SPOX: Wenn der Erfolg dauerhaft ausbleibt, schaffen es die Vereine wohl nicht, die Kosten wieder vernünftig zu senken.

Watzke: Dann muss eben ein Klub mit 30 oder 35 Millionen Euro Personalbudget klar kommen. Das ist schon machbar. Wenn man jahrelang mit 40 oder 50 Millionen Personalbudget in der Champions League arbeiten konnte, muss man eben auch zeigen können, dass es auch mit einem kleineren Budget geht. So einfach ist das. Wir sind im letzten Jahr mit einem Personaletat von 34,5 Millionen Euro Meister geworden, die Meisterschaftsprämie nicht mit eingerechnet.

SPOX: Eine Champions-League-Teilnahme muss also aus buchhalterischer Sicht gar kein Risiko sein?

Watzke: Nein. Wenn man seinen Klub vernünftig führt, ist das ein Null-Risiko. Man darf sich nur nicht von den automatischen Begehrlichkeiten, die dann kommen, verrückt machen lassen.

SPOX: Wie geht der BVB dieses Abenteuer an?

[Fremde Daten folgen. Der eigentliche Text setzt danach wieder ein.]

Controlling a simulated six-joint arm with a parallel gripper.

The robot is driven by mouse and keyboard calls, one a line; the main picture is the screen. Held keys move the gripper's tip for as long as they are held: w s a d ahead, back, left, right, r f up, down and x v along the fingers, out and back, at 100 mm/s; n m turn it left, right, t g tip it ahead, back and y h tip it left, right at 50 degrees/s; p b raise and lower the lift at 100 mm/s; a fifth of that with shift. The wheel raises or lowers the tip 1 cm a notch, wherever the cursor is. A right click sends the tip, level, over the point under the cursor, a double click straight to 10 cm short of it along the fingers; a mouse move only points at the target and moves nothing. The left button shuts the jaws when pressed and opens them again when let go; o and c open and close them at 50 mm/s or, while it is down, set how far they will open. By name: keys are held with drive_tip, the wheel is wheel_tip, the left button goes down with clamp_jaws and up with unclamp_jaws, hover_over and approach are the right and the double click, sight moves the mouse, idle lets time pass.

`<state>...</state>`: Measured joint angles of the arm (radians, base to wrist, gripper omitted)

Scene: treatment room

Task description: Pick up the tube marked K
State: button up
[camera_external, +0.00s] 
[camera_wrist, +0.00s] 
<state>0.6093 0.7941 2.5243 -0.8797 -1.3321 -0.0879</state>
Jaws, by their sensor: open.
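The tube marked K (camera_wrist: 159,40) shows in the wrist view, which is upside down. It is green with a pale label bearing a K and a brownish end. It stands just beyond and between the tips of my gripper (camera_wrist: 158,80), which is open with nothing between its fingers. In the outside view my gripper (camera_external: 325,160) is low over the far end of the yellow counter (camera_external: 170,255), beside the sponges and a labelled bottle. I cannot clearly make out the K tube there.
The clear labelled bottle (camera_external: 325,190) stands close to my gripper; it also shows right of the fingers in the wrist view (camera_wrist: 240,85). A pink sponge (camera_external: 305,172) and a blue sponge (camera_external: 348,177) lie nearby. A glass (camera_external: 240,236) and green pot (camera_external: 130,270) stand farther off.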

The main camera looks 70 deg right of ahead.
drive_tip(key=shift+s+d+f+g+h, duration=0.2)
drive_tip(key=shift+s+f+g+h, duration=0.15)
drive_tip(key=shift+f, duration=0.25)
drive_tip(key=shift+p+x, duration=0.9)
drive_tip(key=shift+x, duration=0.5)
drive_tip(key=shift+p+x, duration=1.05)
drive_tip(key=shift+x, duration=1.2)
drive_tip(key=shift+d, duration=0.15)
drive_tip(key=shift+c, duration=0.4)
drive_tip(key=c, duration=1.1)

Watzke: Borussia Dortmund hat auf dem Weg in die Champions League keinen Euro Schulden gemacht. Wir kommen dort kerngesund an. Deshalb ist die Wahrscheinlichkeit für uns sehr hoch, kerngesund auch wieder heraus zu gehen. Das ist der große Unterschied zu den von Ihnen angesprochenen Vereinen.

SPOX: Die Kosten sind aber auch in Dortmund angestiegen.

Watzke: Dass wir das nicht nur so sagen, sondern auch so meinen, sieht man daran, dass wir von den vermeintlich 20 Millionen Euro Mehrerlösen ganze sechs Millionen in den höheren Spieleretat gepackt haben. Unsere Transferbilanz ist quasi ausgeglichen. Wir haben ein Investitionsprogramm für das Stadion verabschiedet und den Rest auf die Seite gelegt - für den Fall, dass wir einmal eingreifen müssen.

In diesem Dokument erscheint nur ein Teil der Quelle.